Principalmente, a família sem pai – pai virtual, ou não existe, ou existe para botar comida na mesa, mas não no ambiente doméstico nem nas relações afetivas tecidas nesse ambiente. Outra realidade é como crianças se criam sozinhas, principalmente de classes mais baixas, como a Dalva. Realidades bastante pesadas, crianças de sete e seis anos que cuidam de irmãos menores. Então é uma situação do país da gente, basta você ir para a periferia que você vai encontrar essas crianças que têm que amadurecer rápido demais. E aí você olha e pensa: esse pedreiro é um homem como eu, por que a ele não é dada a chance nem de respirar, nem de viver o luto? Por que é negada a humanidade a uns e a outros não? São questões que acho que são bem nossas. 

Pensando no título do filme, qual você considera a importância da figura do pai nessa história?

Esse pai virtual mantém aceso o desejo de afeto da personagem principal. Ele não é um pai que a negou, mas ele não está presente. Por sua vez, ele está trabalhando, para trazer comida à mesa, então acho que ele nutre uma ilusão na menina de que ela pode fazer com que o sensível chegue a esse homem, já entorpecido. Então a presença dele na história, mesmo que virtual, alimenta na Dalva esperança. Acho que ela caracteriza um tipo de esperança que o brasileiro tem, aquela de que, até o restinho de possibilidade, a personagem está se agarrando a isso e tentando ressignificá-lo – acho isso muito da nossa cultura.

Você escolheu colocar no filme cenas de “O Cemitério Maldito” e “A Noite dos Mortos-Vivos”. Qual considera a importância desses momentos para a narrativa do filme? De que modo esses filmes te serviram de inspiração?  

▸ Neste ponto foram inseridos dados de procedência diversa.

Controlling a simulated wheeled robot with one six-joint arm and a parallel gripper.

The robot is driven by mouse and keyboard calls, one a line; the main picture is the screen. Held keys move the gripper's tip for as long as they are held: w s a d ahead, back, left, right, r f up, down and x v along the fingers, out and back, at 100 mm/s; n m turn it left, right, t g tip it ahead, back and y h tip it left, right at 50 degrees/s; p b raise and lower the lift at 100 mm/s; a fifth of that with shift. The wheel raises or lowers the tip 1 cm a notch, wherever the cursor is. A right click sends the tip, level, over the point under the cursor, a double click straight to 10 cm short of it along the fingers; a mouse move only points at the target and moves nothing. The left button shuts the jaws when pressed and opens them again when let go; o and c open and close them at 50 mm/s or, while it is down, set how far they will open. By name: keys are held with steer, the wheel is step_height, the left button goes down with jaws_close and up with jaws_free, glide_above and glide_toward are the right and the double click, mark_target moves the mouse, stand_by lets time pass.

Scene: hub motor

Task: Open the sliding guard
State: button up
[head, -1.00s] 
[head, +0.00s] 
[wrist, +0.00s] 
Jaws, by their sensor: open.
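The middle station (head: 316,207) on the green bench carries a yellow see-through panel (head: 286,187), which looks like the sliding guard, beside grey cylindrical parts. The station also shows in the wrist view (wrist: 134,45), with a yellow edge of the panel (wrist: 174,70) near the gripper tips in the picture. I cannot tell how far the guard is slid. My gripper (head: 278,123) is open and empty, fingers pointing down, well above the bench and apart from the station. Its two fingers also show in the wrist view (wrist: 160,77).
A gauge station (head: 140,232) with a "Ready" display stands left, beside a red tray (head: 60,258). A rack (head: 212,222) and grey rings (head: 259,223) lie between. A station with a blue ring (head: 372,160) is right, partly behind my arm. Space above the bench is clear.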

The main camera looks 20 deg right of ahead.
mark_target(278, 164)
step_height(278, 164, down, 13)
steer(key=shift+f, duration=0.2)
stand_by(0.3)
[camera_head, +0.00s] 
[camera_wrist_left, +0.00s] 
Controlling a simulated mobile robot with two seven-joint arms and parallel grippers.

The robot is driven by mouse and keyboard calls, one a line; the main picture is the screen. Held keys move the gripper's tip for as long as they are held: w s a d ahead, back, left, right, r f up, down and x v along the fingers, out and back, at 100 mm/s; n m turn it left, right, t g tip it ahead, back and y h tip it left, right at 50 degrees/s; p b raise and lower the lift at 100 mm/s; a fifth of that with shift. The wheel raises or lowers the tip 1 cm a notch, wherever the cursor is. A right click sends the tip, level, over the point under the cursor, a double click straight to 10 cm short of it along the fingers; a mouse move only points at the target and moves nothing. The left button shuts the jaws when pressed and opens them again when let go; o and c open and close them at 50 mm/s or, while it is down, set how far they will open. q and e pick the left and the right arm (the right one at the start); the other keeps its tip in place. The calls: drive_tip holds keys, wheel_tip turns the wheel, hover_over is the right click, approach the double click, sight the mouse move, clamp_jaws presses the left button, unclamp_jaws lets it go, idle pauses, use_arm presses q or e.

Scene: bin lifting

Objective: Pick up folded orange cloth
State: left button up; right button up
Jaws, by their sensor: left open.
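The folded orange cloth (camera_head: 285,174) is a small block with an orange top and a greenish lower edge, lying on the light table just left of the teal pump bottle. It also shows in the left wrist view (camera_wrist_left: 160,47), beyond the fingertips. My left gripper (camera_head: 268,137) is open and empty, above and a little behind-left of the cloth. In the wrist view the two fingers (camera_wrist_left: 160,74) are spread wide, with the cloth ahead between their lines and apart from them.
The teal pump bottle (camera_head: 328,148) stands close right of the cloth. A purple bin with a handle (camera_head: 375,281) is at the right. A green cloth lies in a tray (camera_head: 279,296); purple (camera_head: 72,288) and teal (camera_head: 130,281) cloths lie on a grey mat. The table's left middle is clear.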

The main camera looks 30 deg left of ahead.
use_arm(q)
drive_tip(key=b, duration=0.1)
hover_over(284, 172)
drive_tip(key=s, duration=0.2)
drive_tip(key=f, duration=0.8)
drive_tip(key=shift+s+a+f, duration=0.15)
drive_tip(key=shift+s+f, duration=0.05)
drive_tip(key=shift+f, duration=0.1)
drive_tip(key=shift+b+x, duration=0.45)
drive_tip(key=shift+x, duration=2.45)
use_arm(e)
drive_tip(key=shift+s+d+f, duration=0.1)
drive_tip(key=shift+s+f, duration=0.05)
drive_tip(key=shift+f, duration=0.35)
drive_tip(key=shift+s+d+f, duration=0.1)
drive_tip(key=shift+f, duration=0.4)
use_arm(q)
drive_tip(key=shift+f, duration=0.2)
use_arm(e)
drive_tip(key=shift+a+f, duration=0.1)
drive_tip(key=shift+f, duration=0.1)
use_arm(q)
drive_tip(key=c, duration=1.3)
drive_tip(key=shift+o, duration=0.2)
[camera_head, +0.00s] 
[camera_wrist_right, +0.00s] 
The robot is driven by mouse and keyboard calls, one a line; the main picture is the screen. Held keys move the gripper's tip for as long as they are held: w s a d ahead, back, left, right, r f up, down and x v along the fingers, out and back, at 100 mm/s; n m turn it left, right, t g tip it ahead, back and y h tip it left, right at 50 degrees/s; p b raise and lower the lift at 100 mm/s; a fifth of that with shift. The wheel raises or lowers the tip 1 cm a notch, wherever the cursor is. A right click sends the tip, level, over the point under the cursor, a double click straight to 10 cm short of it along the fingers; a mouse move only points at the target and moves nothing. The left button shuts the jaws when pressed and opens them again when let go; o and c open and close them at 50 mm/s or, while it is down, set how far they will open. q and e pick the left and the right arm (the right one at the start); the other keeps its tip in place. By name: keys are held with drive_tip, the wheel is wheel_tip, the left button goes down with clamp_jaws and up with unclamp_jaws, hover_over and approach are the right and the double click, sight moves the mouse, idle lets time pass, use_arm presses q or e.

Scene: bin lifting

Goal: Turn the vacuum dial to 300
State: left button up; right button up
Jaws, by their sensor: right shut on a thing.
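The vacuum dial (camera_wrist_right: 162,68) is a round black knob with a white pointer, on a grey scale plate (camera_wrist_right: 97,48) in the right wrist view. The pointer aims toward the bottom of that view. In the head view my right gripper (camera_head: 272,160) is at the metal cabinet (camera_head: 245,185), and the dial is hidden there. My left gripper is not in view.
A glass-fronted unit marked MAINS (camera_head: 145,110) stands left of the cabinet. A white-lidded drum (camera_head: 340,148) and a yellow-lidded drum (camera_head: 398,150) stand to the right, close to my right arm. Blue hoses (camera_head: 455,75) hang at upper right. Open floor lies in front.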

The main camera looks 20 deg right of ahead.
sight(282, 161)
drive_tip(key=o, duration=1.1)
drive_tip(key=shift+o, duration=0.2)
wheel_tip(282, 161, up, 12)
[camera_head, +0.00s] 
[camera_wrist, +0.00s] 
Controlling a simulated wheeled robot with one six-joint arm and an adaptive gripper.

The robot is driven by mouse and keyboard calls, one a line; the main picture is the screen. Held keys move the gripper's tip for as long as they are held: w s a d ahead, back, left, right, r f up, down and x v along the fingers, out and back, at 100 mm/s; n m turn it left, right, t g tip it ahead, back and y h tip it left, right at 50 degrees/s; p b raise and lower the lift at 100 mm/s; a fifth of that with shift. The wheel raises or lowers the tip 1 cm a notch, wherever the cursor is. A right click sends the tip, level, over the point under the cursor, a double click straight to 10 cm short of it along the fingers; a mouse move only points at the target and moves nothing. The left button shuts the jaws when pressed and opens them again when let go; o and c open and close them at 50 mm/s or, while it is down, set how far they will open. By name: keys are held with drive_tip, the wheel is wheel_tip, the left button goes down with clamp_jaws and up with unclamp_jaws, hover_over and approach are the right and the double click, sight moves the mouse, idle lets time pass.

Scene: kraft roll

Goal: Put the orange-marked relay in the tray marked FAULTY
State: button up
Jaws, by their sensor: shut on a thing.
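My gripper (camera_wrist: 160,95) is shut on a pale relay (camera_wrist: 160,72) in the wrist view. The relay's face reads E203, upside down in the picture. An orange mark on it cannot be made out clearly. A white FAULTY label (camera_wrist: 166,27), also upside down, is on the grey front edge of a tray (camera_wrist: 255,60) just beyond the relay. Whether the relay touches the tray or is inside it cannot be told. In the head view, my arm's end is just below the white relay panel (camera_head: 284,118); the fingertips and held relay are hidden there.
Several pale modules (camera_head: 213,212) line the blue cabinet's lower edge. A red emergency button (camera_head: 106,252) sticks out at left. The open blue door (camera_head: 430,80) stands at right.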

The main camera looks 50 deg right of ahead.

A esses filmes eu assisti quando era criança, passavam muito na TV aberta. Para a narrativa, eles criam um chão para a imaginação da Dalva. Ambos falam da possibilidade de trazer as pessoas de volta da morte. Servem também para que a Dalva construa um raciocínio em relação ao pai, que fala cada vez menos, come cada vez menos, chega sangrando nas costas, aí, na lógica infantil dela, o pai se tornou um zumbi. É necessário que esses filmes existem porque eles dão chão para a imaginação da criança.

E dentro do cinema brasileiro de terror, quais suas inspirações?

Olha, gosto muito do cinema do Walter Hugo Khouri (diretor de Noite Vazia). E gosto de dividir também com os meus contemporâneos Marco Dutra (Quando Eu Era Vivo), Juliana Rojas (Sinfonia da Necrópole), Anita Rocha da Silveira (Mate-me Por Favor) e Kleber Mendonça Filho (Aquarius) que são também interessados nas nossas sombras e estão transformando isso em narrativas que valem a pena serem vistas, então é motivador ser parte de um grupo que está olhando para as mesmas coisas.